Heute trommelt man für das Home-Schooling mit IPad und Cloud. Morgen wird für die digitale Home-Kita mit IPad und mobiler Essensausgabe nach Hause für jedes Kind im Kita-Alter trompetet. Die Schüler treffen sich in Bus und Bahn, vielerorts wie Sardinen in Büchsen, treffen sich nach der Schule und feiern an geheimen Orten Partys oder sitzen zusammen, weil Mutter Staat sämtliche soziale Anlaufstellen verboten hat. Es wird ein heißer Herbst in Deutschland werden. Je länger die Coronoia anhält, desto mehr Bürger werden wach werden, spätestens dann, wenn Großunternehmen wegen des weltweiten Handelsverbot Insolvenz anmelden oder schliessen. Das Kurzarbeitergeld ist hart erarbeitete Steuerabgabe. Das kann man nicht über unbestimmte Zahl von Jahre verteilen, während Klein- und mittelständische Unternehmen am Hungertuch nagen oder immer noch Berufsverbot haben.
Das haben Sie richtig beobachtet, Frau Fischer.

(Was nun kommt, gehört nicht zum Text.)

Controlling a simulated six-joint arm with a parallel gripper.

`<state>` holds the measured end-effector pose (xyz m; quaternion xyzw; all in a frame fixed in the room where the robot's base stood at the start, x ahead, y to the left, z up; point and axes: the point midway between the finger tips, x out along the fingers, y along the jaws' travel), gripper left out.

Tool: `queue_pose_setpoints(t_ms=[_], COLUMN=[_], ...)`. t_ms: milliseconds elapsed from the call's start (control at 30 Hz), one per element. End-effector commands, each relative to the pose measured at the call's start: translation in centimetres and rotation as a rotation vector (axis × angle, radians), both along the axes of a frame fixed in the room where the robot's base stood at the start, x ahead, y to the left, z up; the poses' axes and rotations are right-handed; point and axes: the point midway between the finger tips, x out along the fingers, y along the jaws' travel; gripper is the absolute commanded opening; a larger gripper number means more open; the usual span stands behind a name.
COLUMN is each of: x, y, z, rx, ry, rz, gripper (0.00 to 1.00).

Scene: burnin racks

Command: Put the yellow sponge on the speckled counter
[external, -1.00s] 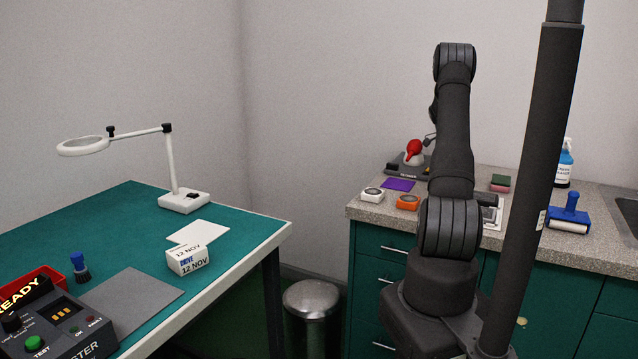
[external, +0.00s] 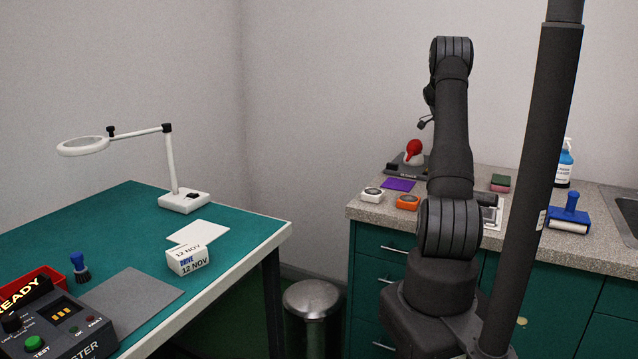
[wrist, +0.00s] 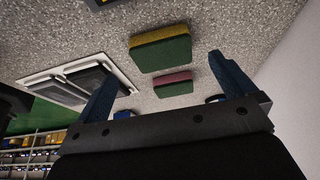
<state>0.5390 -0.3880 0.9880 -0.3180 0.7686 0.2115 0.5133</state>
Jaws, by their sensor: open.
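In the wrist view a yellow-and-green sponge (wrist: 160,50) lies on the speckled counter (wrist: 215,28), its yellow face and green face both showing. My gripper (wrist: 162,70) is open, its two blue fingers apart with nothing between them. The sponge appears beyond the fingertips and apart from them. In the external view the speckled counter (external: 350,209) stands at the right; my arm hides the gripper's fingers, and I cannot see the yellow sponge there.
A pink-and-green sponge (wrist: 173,84) lies near the yellow one; it also shows in the external view (external: 500,183). A white tray with dark panels (wrist: 88,82) is at left. A blue-handled roller (external: 569,214), orange block (external: 408,202) and spray bottle (external: 564,165) stand on the counter.

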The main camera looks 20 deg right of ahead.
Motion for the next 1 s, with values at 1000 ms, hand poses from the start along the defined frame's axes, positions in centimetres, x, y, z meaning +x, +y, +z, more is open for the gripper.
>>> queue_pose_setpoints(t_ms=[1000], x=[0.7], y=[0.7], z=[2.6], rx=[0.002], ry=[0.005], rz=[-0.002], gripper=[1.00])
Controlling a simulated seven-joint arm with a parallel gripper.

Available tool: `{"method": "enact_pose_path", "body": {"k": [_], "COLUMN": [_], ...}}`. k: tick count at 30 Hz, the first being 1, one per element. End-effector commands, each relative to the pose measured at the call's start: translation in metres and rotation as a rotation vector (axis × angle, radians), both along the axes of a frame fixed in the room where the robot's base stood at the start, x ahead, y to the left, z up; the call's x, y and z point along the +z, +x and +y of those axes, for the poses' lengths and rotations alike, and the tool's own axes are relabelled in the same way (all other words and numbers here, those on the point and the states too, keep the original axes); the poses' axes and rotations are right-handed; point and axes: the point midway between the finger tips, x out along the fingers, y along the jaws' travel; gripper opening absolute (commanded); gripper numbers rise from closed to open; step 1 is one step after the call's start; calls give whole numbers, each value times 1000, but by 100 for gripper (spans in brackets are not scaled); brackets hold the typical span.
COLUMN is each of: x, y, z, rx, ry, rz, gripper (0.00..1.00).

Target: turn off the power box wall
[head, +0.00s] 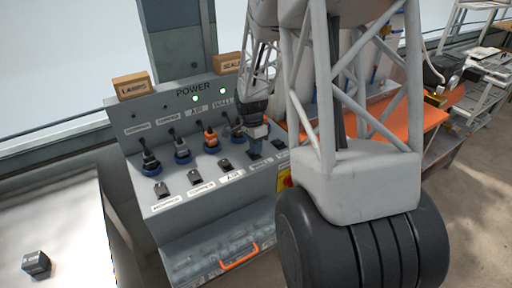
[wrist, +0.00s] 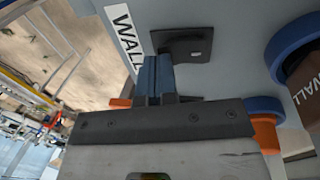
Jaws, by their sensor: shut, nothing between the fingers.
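The grey power box (head: 200,220) has a sloped panel headed POWER. Its upper row holds plugs and its lower row holds black switches above white labels. The WALL switch (wrist: 186,45) is a black plate beside the WALL label (wrist: 125,35) in the wrist view. My gripper (wrist: 158,62) is shut and empty, its blue fingertips at the edge of that plate; I cannot tell whether they touch. In the head view my gripper (head: 254,148) covers most of that switch. The indicator light above the WALL column (head: 222,90) glows green.
The orange AIR plug (head: 210,138) stands left of my gripper, with another green light (head: 195,98) above it. The WALL plug (wrist: 308,92) in its blue ring is close by. A small dark cube (head: 36,263) lies on the left table.

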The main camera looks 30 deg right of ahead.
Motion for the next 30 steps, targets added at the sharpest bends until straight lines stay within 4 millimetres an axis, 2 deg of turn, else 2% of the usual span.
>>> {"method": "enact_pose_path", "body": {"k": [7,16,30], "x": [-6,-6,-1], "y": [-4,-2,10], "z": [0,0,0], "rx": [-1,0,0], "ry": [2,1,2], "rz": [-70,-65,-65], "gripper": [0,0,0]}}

Ich bin schon länger der Meinung, dass die Bildungspolitik in Bundeshand gehört. Für Familien mit schulpflichtigen Kindern kann z.B.ein berufsbedingter Umzug in ein anderes Bundesland zum Fiasko werden.
In DE ist zu beobachten, dass Bildung zunehmend an die soziale Herkunft gekoppelt ist. Wer kann schickt sein Kind auf Privatschulen.
Das System ist schwerfällig und träge –siehe langsames Anlaufen Digitalisierung. Und marode... der Investitionsrückstand in Sachen Schulgebäude liegt deutschlandweit bei 42,8 Milliarden Euro.
Für ein "reiches Land" ein Armutszeugnis.